*What to do*:
Go over the entries below line by line, copying each one that contains the word "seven".

↓↓↓

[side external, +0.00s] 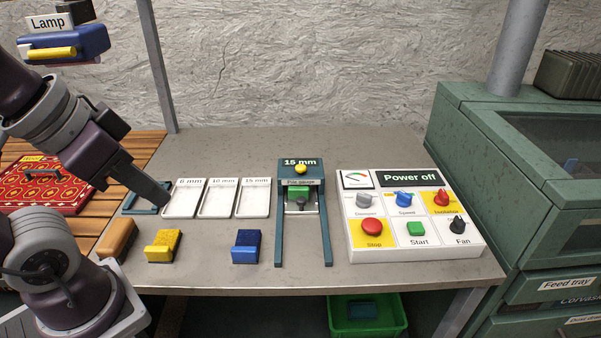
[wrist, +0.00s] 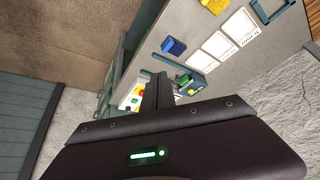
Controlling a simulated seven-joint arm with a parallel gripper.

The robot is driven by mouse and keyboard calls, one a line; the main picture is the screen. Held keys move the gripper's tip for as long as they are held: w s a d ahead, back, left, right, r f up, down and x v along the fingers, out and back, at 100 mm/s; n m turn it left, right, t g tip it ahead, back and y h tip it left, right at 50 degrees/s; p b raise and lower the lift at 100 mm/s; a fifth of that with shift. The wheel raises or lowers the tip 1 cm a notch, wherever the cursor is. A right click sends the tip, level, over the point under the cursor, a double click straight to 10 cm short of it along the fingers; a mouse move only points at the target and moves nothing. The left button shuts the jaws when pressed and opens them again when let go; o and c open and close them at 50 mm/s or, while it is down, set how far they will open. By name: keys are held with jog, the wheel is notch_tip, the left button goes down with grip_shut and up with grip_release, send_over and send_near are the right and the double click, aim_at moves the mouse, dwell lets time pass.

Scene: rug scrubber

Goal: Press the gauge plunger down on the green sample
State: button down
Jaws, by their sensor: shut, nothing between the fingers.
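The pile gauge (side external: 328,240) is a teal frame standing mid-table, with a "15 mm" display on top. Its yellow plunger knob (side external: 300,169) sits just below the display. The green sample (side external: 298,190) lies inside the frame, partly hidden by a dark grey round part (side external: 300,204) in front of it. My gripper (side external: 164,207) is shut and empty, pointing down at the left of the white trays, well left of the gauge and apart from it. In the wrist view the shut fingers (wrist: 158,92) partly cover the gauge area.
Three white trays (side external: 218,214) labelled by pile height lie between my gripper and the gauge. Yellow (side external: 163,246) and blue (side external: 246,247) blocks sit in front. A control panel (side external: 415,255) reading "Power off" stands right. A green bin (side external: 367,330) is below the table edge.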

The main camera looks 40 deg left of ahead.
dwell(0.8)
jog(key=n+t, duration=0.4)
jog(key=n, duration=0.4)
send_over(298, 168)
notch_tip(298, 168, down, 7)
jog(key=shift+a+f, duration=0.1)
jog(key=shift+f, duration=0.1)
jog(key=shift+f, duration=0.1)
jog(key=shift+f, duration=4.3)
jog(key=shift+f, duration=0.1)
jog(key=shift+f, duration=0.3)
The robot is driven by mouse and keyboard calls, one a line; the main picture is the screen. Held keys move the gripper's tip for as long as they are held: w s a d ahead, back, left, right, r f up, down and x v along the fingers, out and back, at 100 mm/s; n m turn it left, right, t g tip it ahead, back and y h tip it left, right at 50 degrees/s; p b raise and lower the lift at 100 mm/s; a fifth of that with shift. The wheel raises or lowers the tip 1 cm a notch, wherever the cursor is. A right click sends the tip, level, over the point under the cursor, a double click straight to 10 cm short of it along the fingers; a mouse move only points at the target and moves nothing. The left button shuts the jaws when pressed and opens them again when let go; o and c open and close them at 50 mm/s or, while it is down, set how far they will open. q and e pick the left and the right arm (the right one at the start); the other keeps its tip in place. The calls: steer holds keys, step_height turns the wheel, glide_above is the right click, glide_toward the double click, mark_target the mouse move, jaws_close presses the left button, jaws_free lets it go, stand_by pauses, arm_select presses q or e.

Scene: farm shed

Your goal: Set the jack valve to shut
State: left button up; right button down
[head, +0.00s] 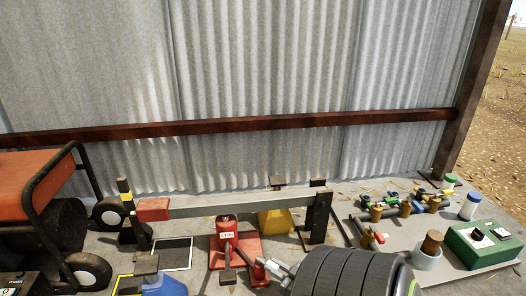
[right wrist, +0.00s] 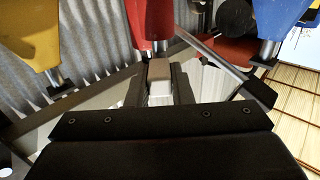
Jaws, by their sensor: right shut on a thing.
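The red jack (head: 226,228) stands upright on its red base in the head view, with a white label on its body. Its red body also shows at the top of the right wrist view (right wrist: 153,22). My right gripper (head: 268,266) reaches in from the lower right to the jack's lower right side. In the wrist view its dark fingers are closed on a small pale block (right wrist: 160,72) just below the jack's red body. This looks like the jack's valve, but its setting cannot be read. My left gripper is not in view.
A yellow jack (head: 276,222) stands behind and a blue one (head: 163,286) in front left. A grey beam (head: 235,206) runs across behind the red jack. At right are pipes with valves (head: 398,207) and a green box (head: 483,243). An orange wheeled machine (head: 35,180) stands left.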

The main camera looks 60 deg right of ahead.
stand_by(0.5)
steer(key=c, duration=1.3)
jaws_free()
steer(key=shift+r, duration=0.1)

↑↑↑
↓↓↓

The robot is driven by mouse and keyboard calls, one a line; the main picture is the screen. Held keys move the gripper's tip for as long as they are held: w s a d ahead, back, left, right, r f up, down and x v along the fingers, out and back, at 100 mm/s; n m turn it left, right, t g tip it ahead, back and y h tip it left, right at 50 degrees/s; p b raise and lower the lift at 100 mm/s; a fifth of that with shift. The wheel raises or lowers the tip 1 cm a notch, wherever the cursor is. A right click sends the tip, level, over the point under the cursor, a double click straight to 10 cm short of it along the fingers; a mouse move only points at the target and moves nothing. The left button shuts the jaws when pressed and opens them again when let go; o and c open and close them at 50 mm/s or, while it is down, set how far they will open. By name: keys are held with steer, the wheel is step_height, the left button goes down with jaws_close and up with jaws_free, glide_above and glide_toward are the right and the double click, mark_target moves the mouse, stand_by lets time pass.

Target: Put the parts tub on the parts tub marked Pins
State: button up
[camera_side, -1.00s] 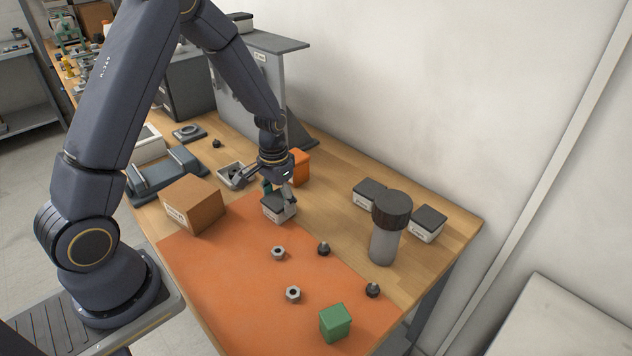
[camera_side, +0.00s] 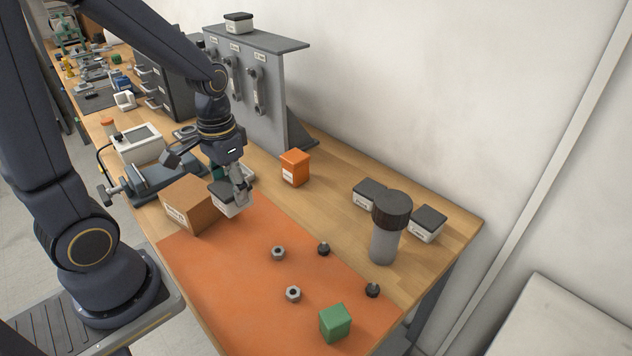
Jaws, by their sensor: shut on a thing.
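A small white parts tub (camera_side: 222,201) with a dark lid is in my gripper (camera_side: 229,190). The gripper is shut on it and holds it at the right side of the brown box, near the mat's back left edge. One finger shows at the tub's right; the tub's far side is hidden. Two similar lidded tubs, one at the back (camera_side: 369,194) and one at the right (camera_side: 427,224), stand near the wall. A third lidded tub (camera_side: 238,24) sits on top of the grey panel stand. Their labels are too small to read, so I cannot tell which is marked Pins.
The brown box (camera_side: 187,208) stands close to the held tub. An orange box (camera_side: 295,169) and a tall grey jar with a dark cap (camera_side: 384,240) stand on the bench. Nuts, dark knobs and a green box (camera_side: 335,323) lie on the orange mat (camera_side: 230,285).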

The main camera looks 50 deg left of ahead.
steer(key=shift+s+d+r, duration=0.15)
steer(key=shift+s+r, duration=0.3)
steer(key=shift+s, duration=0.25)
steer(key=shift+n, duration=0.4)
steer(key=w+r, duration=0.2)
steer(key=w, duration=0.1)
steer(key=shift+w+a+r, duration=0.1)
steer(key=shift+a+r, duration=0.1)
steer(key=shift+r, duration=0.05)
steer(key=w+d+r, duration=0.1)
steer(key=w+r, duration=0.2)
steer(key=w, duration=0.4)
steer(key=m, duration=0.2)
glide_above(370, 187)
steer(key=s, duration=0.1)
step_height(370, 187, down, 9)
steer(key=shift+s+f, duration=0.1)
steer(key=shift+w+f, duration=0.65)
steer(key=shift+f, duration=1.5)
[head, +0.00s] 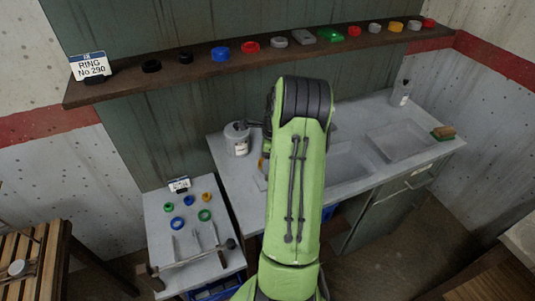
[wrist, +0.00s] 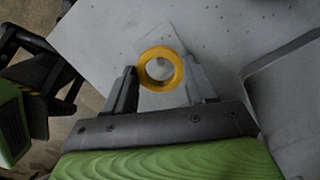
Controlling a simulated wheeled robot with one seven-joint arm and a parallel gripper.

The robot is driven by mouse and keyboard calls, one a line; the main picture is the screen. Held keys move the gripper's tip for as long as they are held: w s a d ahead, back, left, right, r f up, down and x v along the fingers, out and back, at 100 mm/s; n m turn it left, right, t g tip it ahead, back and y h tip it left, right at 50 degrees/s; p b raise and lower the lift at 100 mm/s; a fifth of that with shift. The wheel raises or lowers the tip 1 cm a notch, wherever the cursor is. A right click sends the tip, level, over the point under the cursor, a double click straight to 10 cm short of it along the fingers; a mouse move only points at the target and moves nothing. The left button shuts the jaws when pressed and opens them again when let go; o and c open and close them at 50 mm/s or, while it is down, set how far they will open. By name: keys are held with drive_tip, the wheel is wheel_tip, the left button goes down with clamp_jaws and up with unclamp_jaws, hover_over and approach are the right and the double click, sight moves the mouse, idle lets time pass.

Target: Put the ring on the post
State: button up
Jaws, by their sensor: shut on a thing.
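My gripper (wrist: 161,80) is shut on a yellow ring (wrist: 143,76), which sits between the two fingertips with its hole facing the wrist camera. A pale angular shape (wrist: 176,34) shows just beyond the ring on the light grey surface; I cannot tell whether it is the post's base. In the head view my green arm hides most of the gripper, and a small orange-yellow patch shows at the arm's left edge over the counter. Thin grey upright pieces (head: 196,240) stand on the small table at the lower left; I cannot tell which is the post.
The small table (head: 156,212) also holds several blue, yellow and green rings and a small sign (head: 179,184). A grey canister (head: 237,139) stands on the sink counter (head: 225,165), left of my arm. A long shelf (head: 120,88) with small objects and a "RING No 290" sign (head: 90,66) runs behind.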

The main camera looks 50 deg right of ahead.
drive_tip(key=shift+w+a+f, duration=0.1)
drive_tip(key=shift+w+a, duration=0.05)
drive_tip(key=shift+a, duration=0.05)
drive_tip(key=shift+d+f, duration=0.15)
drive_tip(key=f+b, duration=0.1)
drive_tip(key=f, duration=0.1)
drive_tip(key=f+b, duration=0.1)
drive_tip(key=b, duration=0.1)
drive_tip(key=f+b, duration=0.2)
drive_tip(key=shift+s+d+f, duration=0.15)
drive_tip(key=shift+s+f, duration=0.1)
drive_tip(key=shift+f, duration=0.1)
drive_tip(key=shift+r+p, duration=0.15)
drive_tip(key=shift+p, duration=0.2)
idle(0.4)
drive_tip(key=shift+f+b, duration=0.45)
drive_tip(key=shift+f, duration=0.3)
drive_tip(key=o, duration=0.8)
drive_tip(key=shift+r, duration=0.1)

↑↑↑

*Reply to the task*:
Controlling a simulated seven-joint arm with a parallel gripper.
Controlling a simulated wheeled robot with one seven-joint arm and a parallel gripper.

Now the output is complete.